* **WHAT IS EXPECTED**: Output the line containing "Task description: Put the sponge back" and all subsequent lines of the listing below, copied exactly, with no other lines.

begin RECORDED DATA

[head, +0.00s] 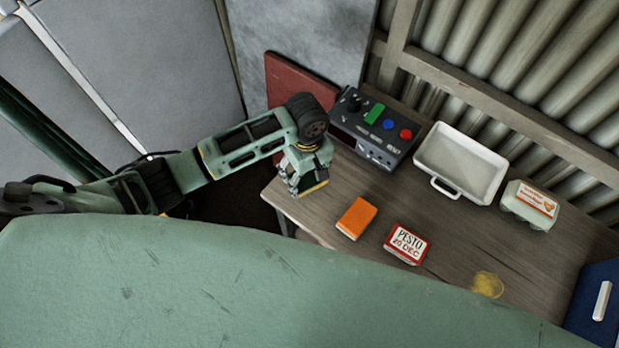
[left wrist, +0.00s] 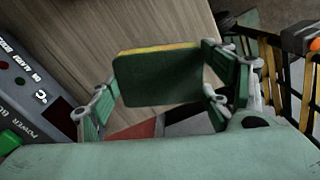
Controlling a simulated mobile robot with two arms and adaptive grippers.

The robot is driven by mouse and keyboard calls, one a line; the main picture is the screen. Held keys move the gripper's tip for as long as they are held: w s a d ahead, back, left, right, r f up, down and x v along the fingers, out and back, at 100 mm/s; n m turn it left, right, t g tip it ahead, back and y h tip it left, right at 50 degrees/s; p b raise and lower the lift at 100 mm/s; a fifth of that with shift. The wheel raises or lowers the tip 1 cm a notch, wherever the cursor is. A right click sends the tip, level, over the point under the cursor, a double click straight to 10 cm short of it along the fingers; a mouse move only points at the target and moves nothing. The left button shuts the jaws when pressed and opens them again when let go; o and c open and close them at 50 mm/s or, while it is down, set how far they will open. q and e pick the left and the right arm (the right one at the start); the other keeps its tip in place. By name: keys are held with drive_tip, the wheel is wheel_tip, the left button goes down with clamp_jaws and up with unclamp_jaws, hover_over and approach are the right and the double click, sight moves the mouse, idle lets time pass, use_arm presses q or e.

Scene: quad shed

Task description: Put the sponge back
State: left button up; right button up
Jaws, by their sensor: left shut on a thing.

end RECORDED DATA

* **WRITTEN SOLUTION**:
Task description: Put the sponge back
State: left button up; right button up
Jaws, by their sensor: left shut on a thing.

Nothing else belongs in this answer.